Remix.run Logo
onlyrealcuzzo 2 days ago

> California: 83% renewable, dominated by solar

California's grid is pretty decently balanced. Solar isn't even close to 50% - so saying that it "dominates" is pretty misleading.

It's like ~30% solar, ~12% hydro, ~10% wind, ~10% nuclear, all other renewables ~8% (~70% renewable, including nuclear) -> ~30% fossil fuels.

Are you maybe only counting domestic production and not total consumption? Or are you looking at the best time of the year and not the full year?

Or am I looking at sources that are >1 year out of date and in one year they've jumped from ~70% renewable to ~83%?

runako a day ago | parent | next [-]

EIA puts this out daily:

https://www.eia.gov/electricity/gridmonitor/dashboard/daily_...

Today was 31% solar, 16% wind, 16% hydro, 6% geothermal, etc.

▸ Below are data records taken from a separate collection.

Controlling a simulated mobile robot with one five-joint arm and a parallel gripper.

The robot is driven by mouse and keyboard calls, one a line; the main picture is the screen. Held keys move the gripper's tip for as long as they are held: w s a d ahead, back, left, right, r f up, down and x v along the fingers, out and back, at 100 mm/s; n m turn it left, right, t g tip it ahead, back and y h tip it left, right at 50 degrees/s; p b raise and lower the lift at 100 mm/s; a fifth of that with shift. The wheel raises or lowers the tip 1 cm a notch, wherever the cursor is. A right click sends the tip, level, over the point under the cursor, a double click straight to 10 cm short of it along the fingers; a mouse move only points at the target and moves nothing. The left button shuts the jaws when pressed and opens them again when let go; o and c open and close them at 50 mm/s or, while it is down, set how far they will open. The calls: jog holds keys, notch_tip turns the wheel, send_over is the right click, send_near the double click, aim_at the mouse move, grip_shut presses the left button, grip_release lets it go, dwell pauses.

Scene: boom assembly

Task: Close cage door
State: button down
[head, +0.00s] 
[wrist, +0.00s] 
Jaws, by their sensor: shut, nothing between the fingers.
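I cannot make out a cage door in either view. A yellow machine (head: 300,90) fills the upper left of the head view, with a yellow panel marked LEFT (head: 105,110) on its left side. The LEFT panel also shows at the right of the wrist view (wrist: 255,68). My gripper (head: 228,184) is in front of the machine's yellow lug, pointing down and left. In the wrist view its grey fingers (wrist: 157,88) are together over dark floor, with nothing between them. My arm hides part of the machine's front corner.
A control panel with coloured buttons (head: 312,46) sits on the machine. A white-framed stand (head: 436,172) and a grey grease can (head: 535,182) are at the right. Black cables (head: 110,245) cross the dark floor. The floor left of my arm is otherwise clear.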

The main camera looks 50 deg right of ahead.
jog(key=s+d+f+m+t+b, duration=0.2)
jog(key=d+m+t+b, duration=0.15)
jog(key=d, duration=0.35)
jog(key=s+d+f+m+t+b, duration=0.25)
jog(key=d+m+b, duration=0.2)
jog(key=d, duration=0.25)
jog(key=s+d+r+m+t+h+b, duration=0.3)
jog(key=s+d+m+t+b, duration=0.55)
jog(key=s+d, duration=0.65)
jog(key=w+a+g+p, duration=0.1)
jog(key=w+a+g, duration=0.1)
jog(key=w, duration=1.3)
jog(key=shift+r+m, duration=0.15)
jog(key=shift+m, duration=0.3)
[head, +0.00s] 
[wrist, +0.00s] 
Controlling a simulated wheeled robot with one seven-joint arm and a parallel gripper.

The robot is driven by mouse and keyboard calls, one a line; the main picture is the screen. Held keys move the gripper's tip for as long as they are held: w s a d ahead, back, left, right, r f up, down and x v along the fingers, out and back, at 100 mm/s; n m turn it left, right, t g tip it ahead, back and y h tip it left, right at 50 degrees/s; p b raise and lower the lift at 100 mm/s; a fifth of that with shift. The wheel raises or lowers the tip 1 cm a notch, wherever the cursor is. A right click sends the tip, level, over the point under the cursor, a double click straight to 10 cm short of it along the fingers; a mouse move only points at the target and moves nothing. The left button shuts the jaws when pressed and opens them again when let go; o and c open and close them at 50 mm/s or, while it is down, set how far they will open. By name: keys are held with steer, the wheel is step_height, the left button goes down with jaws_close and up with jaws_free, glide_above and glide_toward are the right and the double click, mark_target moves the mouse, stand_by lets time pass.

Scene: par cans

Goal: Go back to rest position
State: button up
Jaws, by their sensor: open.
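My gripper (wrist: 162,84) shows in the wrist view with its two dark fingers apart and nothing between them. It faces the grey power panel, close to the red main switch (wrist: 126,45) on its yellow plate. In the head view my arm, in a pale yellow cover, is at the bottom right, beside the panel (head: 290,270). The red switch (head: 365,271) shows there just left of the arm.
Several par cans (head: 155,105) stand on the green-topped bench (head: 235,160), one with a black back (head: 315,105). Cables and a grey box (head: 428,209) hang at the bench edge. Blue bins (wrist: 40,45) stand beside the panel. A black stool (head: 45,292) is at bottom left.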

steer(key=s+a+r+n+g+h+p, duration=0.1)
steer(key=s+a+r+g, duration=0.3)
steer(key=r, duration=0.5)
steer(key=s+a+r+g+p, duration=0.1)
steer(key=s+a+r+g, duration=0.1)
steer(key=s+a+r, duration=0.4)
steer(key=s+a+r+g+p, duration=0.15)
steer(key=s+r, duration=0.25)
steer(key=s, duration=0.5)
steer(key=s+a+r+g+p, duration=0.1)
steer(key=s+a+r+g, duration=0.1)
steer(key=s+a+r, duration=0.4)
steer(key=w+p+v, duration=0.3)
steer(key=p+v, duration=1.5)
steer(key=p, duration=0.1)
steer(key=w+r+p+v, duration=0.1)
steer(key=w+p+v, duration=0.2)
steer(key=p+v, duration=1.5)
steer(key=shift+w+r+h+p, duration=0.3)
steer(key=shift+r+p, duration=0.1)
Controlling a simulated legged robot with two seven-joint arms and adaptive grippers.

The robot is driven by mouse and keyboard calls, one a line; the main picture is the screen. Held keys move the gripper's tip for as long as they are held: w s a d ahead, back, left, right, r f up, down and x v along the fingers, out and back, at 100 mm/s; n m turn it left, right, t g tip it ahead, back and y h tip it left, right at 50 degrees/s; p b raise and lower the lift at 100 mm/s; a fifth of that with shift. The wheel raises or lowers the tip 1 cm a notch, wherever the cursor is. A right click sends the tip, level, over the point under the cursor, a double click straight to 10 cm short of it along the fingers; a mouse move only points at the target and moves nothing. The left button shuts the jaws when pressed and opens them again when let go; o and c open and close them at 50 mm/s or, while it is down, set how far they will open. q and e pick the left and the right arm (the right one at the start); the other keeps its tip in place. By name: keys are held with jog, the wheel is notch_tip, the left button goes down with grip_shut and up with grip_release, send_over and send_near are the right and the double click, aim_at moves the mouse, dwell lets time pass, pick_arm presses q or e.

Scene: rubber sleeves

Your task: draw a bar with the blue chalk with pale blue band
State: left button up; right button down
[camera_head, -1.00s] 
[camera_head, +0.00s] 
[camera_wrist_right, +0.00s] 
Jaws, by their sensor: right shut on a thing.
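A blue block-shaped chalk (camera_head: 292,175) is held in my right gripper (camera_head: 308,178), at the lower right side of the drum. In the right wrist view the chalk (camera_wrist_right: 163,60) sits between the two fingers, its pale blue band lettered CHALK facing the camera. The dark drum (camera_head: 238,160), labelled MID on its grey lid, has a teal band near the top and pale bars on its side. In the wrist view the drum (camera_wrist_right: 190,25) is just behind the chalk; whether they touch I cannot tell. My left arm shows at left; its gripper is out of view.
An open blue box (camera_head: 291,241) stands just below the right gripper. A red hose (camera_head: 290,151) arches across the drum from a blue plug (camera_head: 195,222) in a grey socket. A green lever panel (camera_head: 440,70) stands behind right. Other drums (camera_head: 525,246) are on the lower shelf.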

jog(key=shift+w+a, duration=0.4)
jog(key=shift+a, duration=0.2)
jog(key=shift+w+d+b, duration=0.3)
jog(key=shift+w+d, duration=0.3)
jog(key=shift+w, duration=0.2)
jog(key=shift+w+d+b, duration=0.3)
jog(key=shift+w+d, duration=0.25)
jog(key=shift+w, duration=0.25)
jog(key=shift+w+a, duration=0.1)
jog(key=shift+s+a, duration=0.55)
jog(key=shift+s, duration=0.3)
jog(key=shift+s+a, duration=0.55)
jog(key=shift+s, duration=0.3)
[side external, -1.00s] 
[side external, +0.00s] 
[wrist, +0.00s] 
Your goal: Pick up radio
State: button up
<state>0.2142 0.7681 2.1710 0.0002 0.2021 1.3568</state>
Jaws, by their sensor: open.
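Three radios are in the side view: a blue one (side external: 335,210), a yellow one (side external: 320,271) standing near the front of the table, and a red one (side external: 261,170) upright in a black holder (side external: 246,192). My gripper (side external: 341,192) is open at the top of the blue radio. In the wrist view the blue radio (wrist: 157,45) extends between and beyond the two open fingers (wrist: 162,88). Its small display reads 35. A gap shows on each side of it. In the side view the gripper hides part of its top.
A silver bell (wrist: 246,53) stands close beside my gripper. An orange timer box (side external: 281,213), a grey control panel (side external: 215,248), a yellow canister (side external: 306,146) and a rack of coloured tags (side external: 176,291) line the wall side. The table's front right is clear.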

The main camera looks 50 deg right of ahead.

Some of the difference to your numbers will be seasonal/weather-related, but the pace of solar and wind installation is such that data that's even a year or two old can be wildly out of date.

onlyrealcuzzo a day ago | parent [-]

Yes, but the whole point is daily metrics fluctuate a large amount per day, so I'm more interested in yearly metrics

sesm 2 days ago | parent | prev | next [-]

Nuclear is not renewable though, those isotopes were created when some past generation star collapsed as supernova.

ZeWaka 2 days ago | parent | next [-]

Solar will no longer be renewable in 5 billion years as well.

zekrioca 2 days ago | parent [-]

But it is today

krupan a day ago | parent | prev [-]

And wood, coal, and oil are renewable. It's funny that we have fixated on "renewable" when carbon in the atmosphere is the problem, isn't it?

micw a day ago | parent [-]

No, coal and oil is not. Since we have micro organisms that can consume wood, coal and oil will never be produced again.

> During the Carboniferous period, massive amounts of plant matter accumulated to form coal because microorganisms and fungi had not yet evolved the ability to break down lignin, a tough, aromatic polymer in woody plants.

oblio a day ago | parent [-]

We can make synthetic oil and I think we can also make synthetic coal, too.

Though it's close to useless because at that point they're too expensive to be worth it for anything else than very niche uses that absolutely require them.

ben_w a day ago | parent | next [-]

> We can make synthetic oil and I think we can also make synthetic coal, too.

IIRC, that's basically what charcoal is. Except charcoal is cleaner once made, because most of the nasty stuff happens while being made from the source plant material.

sehansen a day ago | parent | prev [-]

Sure, but the problem with coal and oil is not their chemical composition, per se. The problem with specifically fossil coal and oil is that the carbon atoms used to be buried deep underground and end up as part of CO2 molecules in the atmosphere. Making synthetic kerosene for jet engines is one of the top contenders for long-distance air travel in a post-fossil fuel world, IMO.

lokar 2 days ago | parent | prev [-]

AIUI, there has been excess solar at peak, but batteries have growing very fast. That might have caused a big change even in a year.